Donc oui, les idées inadéquates sont des idées tronquées. Mais (passage retravaillé deux fois après la première édition; dernière fois 23h23) ce ne sont pas des idées adéquates perçues partiellement, comme tu le dis, ce sont des perceptions (= idées) partielles d'AUTRES choses. Quand nous percevons inadéquatement, l'objet de notre perception n'est pas une idée, et encore moins une idée inadéquate. Percevoir, pour l'Esprit, c'est avant tout produire une idée lui-même. Dans le cas de l'idée inadéquate, l'objet de cette idée/perception, c'est l'affection de mon Corps. Et il faudra bel et bien y ajouter une AUTRE idée avant que cette idée partielle puisse trouver des infos capables de rendre ma connaissance un peu plus complète.

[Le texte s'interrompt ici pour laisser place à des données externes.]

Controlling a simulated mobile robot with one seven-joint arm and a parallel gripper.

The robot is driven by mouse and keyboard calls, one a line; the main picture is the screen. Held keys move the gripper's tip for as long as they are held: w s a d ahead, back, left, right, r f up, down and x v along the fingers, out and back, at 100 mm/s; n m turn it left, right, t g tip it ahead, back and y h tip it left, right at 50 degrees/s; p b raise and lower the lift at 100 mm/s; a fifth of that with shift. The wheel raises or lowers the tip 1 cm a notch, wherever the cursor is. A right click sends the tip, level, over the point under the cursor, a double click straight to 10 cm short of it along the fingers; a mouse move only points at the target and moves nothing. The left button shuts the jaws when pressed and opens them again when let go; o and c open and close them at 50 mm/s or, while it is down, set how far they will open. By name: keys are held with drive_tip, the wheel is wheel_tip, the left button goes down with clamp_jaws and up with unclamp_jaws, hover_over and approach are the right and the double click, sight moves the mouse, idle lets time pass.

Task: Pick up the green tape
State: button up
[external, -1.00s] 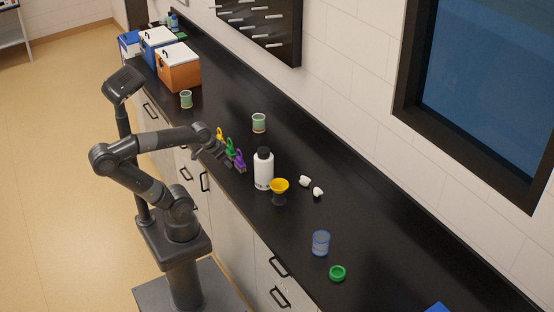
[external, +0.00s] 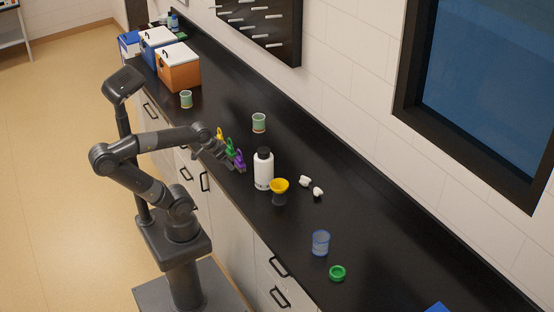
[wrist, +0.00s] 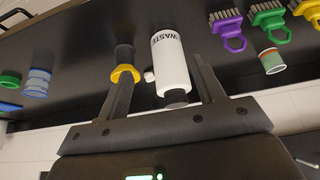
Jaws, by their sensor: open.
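The green tape (external: 337,273) is a small green ring lying on the black counter, near its front edge at the lower right of the external view. It also shows at the far left edge of the wrist view (wrist: 9,79). My gripper (external: 229,164) is open and empty over the counter's front part, by the coloured brushes and well away from the tape. In the wrist view my gripper (wrist: 160,68) has its fingers spread, with a white bottle showing between them.
The white bottle (external: 264,172) and a yellow funnel (external: 279,185) on a dark stand are between my gripper and the tape. A blue cup (external: 320,243) stands close beside the tape. Yellow, green and purple brushes (external: 230,148) are by my gripper. White pieces (external: 306,181) lie behind the funnel.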

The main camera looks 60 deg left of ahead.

Autrement dit: ce qui est perçu inadéquatement, c'est l'objet de l'idée inadéquate, et donc l'affection du Corps. Ce qui est perçu inadéquatement, c'est l'EFFET du soleil, cet effet étant une affection de MON Corps. Cette perception est, en tant qu'idée, inadéquate, parce qu'on ne sait percevoir adéquatement un effet sans d'abord percevoir adéquatement la cause. C'est donc parce qu'on n'a PAS encore une idée adéquate du soleil, mais seulement une idée de l'effet produit par le soleil sur mon Corps, que l'idée de mon affection reste nécessairement inadéquate. Tandis que tu sembles plutôt dire qu'on aurait déjà d'emblée perçu l'idée adéquate du soleil, mais cela seulement de façon imparfaite. Or pour ce faire, il faudrait d'abord réellement avoir cette idée adéquate du soleil, puis ne la sentir que partiellement (ce que tu expliques par l'état passif de l'Esprit, l'état actif étant la cause de la perception adéquate de l'idée adéquate que nous aurions déjà dès que nous voyons le soleil). Tout cela suppose que l'effet lui-même comporte déjà une idée adéquate de la cause, ce qui n'est pas du tout le cas (sinon on pouvait étudier les effets pour connaître les causes, ce que Spinoza récuse dans le TIE). C'est la cause qui comporte déjà une idée adéquate de l'effet, raison pour laquelle il faut d'abord connaître la cause pour pouvoir adéquatement connaître l'effet.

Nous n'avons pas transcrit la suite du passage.